GMU, Bolognese admitted, isn’t one of those institutions.
“There are a few universities that do,” he said. “But, in general, that’s not the incentive.
“We do research in hopes that there’s some benefit to society, but then we leave it up to someone else to take that next step.”
According to the most recent report by the Association of University Technology Managers, or AUTM, more than 14,000 new patent applications were filed by nearly 200 U.S. institutions surveyed.
Of those 194 institutions that responded, 161 were universities, according to the AUTM report of fiscal year 2012.
The total license income for those institutions was $2.6 billion, according to the report, which was published in January.

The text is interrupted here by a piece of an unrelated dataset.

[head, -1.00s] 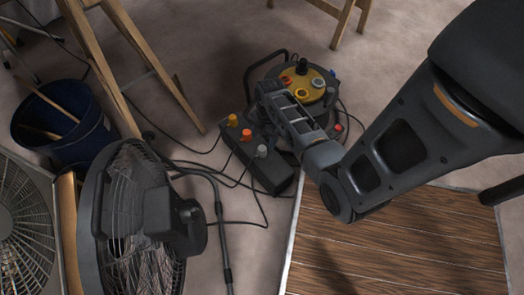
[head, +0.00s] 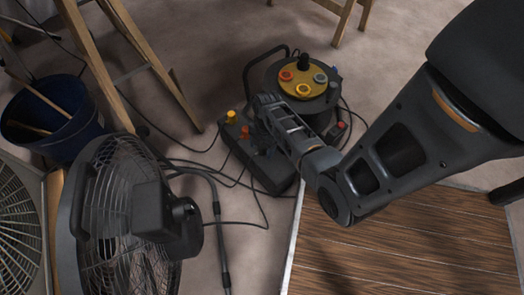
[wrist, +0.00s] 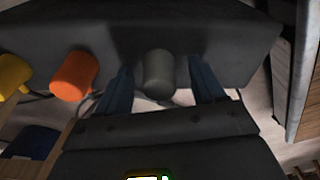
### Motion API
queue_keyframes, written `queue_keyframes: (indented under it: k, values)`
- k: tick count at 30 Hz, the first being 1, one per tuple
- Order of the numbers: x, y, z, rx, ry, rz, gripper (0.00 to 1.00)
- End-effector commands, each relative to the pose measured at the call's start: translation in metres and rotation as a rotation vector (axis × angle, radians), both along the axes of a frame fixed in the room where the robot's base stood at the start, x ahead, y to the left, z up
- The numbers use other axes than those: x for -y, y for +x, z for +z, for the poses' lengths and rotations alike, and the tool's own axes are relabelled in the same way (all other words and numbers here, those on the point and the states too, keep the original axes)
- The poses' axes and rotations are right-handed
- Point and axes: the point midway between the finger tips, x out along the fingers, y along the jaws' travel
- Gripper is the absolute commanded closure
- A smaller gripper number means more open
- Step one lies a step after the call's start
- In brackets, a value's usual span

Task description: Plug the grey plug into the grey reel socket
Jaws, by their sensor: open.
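The grey plug (wrist: 158,82) stands in the black power strip (wrist: 230,50) in the wrist view. My gripper (wrist: 162,66) is open, with one dark blue finger on each side of the plug; I cannot tell whether they touch it. In the head view the strip (head: 268,178) lies on the floor, and my gripper and wrist hide the grey plug. The cable reel (head: 312,103) stands just behind, with a yellow face (head: 303,72). Its grey socket (head: 320,78) is a ring on the right of that face and looks empty.
An orange plug (wrist: 73,75) and a yellow plug (wrist: 12,74) sit left of the grey one. A fan (head: 120,215), blue bucket (head: 55,115), ladder legs and loose cables crowd the left.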

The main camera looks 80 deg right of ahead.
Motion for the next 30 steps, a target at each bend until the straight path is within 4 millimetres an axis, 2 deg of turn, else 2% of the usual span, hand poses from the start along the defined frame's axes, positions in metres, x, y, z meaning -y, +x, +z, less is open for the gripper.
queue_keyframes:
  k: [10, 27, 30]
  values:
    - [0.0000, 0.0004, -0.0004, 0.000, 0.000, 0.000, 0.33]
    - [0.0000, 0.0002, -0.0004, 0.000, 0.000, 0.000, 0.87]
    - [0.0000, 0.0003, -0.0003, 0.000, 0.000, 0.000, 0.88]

John Vaughn, executive vice president of the Association of American Universities, said most university technology transfer offices — they handle transferring scientific findings for the purpose of development and commercialization — break even.

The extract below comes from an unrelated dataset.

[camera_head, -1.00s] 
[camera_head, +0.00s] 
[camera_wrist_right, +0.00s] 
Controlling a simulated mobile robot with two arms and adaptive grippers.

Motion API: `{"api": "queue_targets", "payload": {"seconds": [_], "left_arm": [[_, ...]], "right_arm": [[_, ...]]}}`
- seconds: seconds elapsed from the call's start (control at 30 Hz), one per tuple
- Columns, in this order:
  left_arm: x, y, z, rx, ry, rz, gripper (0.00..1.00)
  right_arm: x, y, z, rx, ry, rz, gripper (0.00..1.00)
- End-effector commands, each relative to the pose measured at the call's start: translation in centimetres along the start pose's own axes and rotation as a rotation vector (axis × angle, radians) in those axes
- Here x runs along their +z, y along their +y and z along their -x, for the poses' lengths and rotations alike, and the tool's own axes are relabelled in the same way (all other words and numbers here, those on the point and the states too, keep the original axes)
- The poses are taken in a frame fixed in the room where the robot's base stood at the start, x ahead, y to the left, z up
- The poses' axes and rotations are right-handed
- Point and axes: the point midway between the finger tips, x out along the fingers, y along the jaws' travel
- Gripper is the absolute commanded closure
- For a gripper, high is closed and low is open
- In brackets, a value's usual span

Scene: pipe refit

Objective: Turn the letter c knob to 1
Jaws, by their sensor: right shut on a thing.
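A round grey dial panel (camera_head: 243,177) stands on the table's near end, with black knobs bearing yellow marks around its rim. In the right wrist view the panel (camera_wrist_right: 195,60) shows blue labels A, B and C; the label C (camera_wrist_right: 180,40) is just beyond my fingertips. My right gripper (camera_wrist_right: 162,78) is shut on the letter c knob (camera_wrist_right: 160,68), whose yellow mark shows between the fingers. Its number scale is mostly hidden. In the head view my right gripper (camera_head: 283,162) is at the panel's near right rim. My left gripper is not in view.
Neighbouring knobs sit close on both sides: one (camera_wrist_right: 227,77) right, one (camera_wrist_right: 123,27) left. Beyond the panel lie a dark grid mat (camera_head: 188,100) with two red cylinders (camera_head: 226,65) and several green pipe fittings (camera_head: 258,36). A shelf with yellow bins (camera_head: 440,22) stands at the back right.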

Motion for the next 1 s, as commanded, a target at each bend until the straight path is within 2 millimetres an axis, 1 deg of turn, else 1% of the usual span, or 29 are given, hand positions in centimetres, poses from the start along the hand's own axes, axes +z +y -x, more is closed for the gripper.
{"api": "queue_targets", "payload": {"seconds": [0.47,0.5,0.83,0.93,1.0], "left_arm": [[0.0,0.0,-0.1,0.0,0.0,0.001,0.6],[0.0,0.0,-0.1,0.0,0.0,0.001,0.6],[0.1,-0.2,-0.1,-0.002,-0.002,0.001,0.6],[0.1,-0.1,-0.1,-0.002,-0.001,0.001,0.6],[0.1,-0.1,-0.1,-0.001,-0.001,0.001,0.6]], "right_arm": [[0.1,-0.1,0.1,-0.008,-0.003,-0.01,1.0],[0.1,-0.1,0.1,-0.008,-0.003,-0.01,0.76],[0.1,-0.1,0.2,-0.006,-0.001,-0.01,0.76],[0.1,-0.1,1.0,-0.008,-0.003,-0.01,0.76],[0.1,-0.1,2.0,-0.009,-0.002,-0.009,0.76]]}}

“Every now and then, a university has a blockbuster patent and they can get significant revenue from that,” he said. “But, overall, any revenue generally offsets the costs of running those offices.”
So he and others have concerns over the handful of bills before Congress and various proposed state measures.
The more notable federal bills include the Patent Transparency and Improvements Act, sponsored by U.S. Sen. Patrick Leahy, D-Vt. Introduced in November, the legislation was expected to be marked up by a Senate panel Tuesday.
Leahy’s bill is considered by some to be the “less ambitious” version of the House’s Innovation Act.
That measure, introduced by U.S. Rep. Bob Goodlatte, R-Va., was approved by the House in an overwhelming bipartisan vote of 325-91 in December and has since been sent to the Senate, where lawmakers are still considering it.
And just last month, U.S. Sen. Claire McCaskill, D-Mo., introduced her own legislation aimed at targeting trolls.
Her bill, the Transparency in Assertion of Patents Act, would empower the Federal Trade Commission by requiring minimum disclosures in demand letters.
McCaskill’s bill also would allow the FTC to specify for businesses exactly what constitutes a deceptive demand letter.
“Small university start-ups are critically dependent on venture capital because they are mostly inventions from fundamental research,” Vaughn said.
Those early patents, he explained, often are riskier. But they have a potentially high payoff.
“With this legislation, we’re really concerned capitalists/funders will shy away,” Vaughn said. “We’re worried they’ll find something less risky to put their money in.”
Some universities said it also could force them to change their own legitimate business practices at their own expense.
“We actively seek licensees for many of our patents,” explained Michael Falk, general counsel for the Wisconsin Alumni Research Foundation.
WARF, a nonprofit entity, serves as the University of Wisconsin’s tech transfer office.
“We go to trade shows. We have a website. We call people and make offers. We send letters,” Falk said.
But the suggested federal bills and Wisconsin’s proposed state law, which has been sent to Gov. Scott Walker’s desk for his signature, could change that.
“We would have to change our business practices, provide different or more information, or we could be subject to eventual crime under these laws,” Falk said.
The problem with much of the legislation offered up thus far, federal or otherwise, is that it isn’t focused enough, university officials contend.
“Don’t get me wrong, we’re not indifferent to trolls,” Vaughn said. “They cause a problem for universities, and small start-up companies are particularly vulnerable.
“Our concern is that a number of the provisions in the bills proposed are so far overreaching. They’re sweeping in legitimate patent holders and patent enforcement activities.”
“We don’t like patent trolls, or these bad actors, as much as anyone else,” he said. “But we want a good-sense approach.”
So, what’s the answer?
Though they agreed that lawmakers are going about fixing the troll problem the wrong way, officials said it’s difficult to pinpoint an exact solution.
Vaughn said some “tweaks” could be made to the current bills, at least.
“I think there are some provisions where changing the language, sharpening the language, getting it more focused could effectively target the right parties without hurting legitimate transactions,” he said.
Falk offered up a bleaker view.
“I don’t know that there is an answer,” he said. “It’s a very difficult thing in today’s modern economy. To control how things are done with all of the players that can be involved is tough.
“I haven’t seen anything, in terms of a bill, that gets it right.”
And state efforts to legislate the issue, he said, are even worse.
“The state legislative approach is not a good one,” Falk said. “State efforts to legislate really confuse the issue. And they make it quite complicated for businesses that do business in more than one state.”
Plus, states already have laws in place they can use to go after bad actors in the system, Falk argued.
“These attorneys general can go after these deceptive business practices,” he said. “They already have tools they can use.
“Instead, we’re going to add a lot more complications for those legitimate patent holders on a day-to-day basis.”
In turn, it could end up really hurting innovation, instead of helping it, Vaughn said.
“It’s just not good for the country,” he said.